## SET EXERCISE:
Restate the records below word for word, and omit the images they hold.

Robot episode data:
________________________
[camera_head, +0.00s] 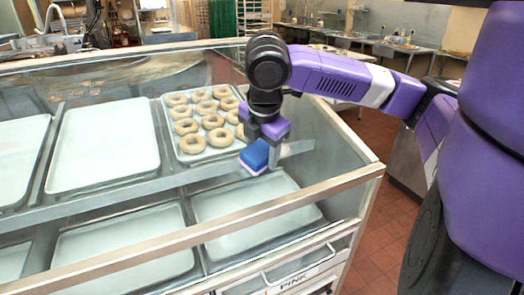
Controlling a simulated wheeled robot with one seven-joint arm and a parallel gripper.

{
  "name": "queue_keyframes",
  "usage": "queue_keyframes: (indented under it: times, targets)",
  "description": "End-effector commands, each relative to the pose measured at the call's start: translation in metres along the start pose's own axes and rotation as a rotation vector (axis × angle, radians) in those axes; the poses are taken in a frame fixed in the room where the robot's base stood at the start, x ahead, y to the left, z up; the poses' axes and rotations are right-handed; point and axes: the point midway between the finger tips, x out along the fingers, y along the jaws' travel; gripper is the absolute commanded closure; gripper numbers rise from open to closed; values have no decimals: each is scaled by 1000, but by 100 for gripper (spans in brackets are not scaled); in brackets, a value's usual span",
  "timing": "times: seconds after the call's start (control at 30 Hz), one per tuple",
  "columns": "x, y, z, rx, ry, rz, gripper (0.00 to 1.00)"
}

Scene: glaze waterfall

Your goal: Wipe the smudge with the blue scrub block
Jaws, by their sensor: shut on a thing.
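The blue scrub block (256,155) is held by my gripper (262,140), over the right end of the glass display case, in front of the tray of doughnuts. The block is blue with a paler lower edge and sits slightly tilted. My gripper is shut on it, pointing down. I cannot tell whether the block touches any surface below it. I cannot make out a clear smudge in this view; it may be hidden by the block or too faint to see.
A tray of ring doughnuts (175,131) is behind the block. Empty trays (103,140) lie left, with more on the lower level (245,215). A front rail (330,185) runs along the case. Red-tiled floor (385,222) is open to the right.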

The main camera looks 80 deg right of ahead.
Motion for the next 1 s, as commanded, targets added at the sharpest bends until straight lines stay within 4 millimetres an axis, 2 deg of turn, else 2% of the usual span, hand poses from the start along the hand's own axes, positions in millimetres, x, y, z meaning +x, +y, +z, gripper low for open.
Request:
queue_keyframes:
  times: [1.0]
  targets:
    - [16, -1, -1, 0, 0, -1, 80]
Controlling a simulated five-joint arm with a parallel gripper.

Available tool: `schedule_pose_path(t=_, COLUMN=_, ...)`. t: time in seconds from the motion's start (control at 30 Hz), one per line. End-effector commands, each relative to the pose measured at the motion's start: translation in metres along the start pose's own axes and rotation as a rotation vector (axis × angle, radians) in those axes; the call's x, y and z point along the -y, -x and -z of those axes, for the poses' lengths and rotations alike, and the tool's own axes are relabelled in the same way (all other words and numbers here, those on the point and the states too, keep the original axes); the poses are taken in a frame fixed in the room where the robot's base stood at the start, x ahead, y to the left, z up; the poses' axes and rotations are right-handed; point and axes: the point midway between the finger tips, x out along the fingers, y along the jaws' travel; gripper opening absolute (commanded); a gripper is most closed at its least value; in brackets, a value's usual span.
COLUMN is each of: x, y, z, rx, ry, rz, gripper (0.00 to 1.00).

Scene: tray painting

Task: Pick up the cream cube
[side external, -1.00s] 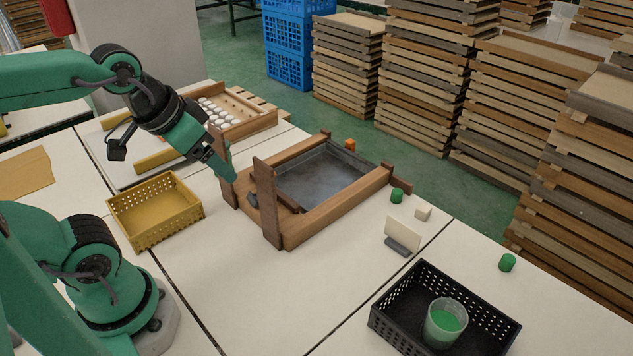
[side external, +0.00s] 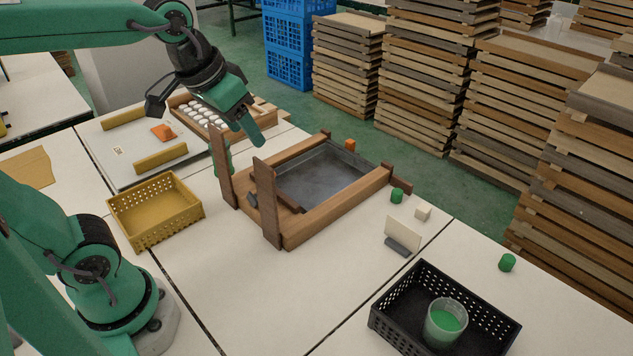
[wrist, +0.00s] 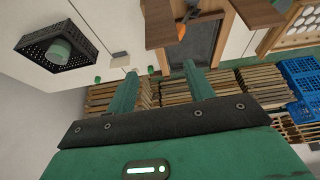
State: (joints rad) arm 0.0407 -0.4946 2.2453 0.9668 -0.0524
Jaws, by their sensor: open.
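The cream cube (side external: 423,213) sits on the white table right of the wooden frame, in the side view. It is close to a green piece (side external: 397,195) and a small white card in a dark stand (side external: 402,237). My gripper (side external: 245,158) is open and empty, raised near the left end of the wooden frame, well to the left of the cube. One finger is partly hidden by a wooden post. In the wrist view both fingers of my gripper (wrist: 160,68) stand apart with nothing between them; I cannot clearly pick out the cube there.
The wooden frame (side external: 325,222) with upright posts and a grey metal pan lies between gripper and cube. A black crate (side external: 480,325) holds a cup of green liquid. A yellow basket (side external: 155,210) stands left. Another green piece (side external: 507,262) lies right. The front middle table is clear.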

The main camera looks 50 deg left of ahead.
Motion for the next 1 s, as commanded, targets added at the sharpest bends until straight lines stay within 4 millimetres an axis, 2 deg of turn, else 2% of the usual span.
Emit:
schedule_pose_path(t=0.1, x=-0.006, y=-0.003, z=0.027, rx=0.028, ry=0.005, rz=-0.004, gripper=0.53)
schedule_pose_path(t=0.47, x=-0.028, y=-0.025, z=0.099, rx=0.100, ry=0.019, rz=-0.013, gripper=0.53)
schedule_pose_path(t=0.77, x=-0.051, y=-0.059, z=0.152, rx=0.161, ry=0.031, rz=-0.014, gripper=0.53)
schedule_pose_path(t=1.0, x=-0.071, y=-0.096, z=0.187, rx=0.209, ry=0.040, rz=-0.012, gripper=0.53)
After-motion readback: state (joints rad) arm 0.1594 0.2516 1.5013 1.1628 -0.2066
________________________
## TASK SOLUTION:
[camera_head, +0.00s] 
Controlling a simulated wheeled robot with one seven-joint arm and a parallel gripper.

{
  "name": "queue_keyframes",
  "usage": "queue_keyframes: (indented under it: times, targets)",
  "description": "End-effector commands, each relative to the pose measured at the call's start: translation in metres along the start pose's own axes and rotation as a rotation vector (axis × angle, radians) in those axes; the poses are taken in a frame fixed in the room where the robot's base stood at the start, x ahead, y to the left, z up; the poses' axes and rotations are right-handed; point and axes: the point midway between the finger tips, x out along the fingers, y along the jaws' travel; gripper is the absolute commanded closure; gripper numbers rise from open to closed; values have no decimals: each is scaled by 1000, but by 100 for gripper (spans in brackets are not scaled); in brackets, a value's usual span",
  "timing": "times: seconds after the call's start (control at 30 Hz), one per tuple",
  "columns": "x, y, z, rx, ry, rz, gripper (0.00 to 1.00)"
}

Scene: glaze waterfall

Your goal: Wipe the smudge with the blue scrub block
Jaws, by their sensor: shut on a thing.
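The blue scrub block (256,155) is held by my gripper (262,140), over the right end of the glass display case, in front of the tray of doughnuts. The block is blue with a paler lower edge and sits slightly tilted. My gripper is shut on it, pointing down. I cannot tell whether the block touches any surface below it. I cannot make out a clear smudge in this view; it may be hidden by the block or too faint to see.
A tray of ring doughnuts (175,131) is behind the block. Empty trays (103,140) lie left, with more on the lower level (245,215). A front rail (330,185) runs along the case. Red-tiled floor (385,222) is open to the right.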

The main camera looks 80 deg right of ahead.
Motion for the next 1 s, as commanded, targets added at the sharpest bends until straight lines stay within 4 millimetres an axis, 2 deg of turn, else 2% of the usual span, hand poses from the start along the hand's own axes, positions in millimetres, x, y, z meaning +x, +y, +z, gripper low for open.
Request:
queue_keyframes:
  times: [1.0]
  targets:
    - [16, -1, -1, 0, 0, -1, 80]
Controlling a simulated five-joint arm with a parallel gripper.

Available tool: `schedule_pose_path(t=_, COLUMN=_, ...)`. t: time in seconds from the motion's start (control at 30 Hz), one per line. End-effector commands, each relative to the pose measured at the motion's start: translation in metres along the start pose's own axes and rotation as a rotation vector (axis × angle, radians) in those axes; the call's x, y and z point along the -y, -x and -z of those axes, for the poses' lengths and rotations alike, and the tool's own axes are relabelled in the same way (all other words and numbers here, those on the point and the states too, keep the original axes); the poses are taken in a frame fixed in the room where the robot's base stood at the start, x ahead, y to the left, z up; the poses' axes and rotations are right-handed; point and axes: the point midway between the finger tips, x out along the fingers, y along the jaws' travel; gripper opening absolute (commanded); a gripper is most closed at its least value; in brackets, a value's usual span.
COLUMN is each of: x, y, z, rx, ry, rz, gripper (0.00 to 1.00).

Scene: tray painting

Task: Pick up the cream cube
[side external, -1.00s] 
[side external, +0.00s] 
[wrist, +0.00s] 
State: (joints rad) arm 0.0407 -0.4946 2.2453 0.9668 -0.0524
Jaws, by their sensor: open.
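The cream cube (side external: 423,213) sits on the white table right of the wooden frame, in the side view. It is close to a green piece (side external: 397,195) and a small white card in a dark stand (side external: 402,237). My gripper (side external: 245,158) is open and empty, raised near the left end of the wooden frame, well to the left of the cube. One finger is partly hidden by a wooden post. In the wrist view both fingers of my gripper (wrist: 160,68) stand apart with nothing between them; I cannot clearly pick out the cube there.
The wooden frame (side external: 325,222) with upright posts and a grey metal pan lies between gripper and cube. A black crate (side external: 480,325) holds a cup of green liquid. A yellow basket (side external: 155,210) stands left. Another green piece (side external: 507,262) lies right. The front middle table is clear.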

The main camera looks 50 deg left of ahead.
Motion for the next 1 s, as commanded, targets added at the sharpest bends until straight lines stay within 4 millimetres an axis, 2 deg of turn, else 2% of the usual span.
Emit:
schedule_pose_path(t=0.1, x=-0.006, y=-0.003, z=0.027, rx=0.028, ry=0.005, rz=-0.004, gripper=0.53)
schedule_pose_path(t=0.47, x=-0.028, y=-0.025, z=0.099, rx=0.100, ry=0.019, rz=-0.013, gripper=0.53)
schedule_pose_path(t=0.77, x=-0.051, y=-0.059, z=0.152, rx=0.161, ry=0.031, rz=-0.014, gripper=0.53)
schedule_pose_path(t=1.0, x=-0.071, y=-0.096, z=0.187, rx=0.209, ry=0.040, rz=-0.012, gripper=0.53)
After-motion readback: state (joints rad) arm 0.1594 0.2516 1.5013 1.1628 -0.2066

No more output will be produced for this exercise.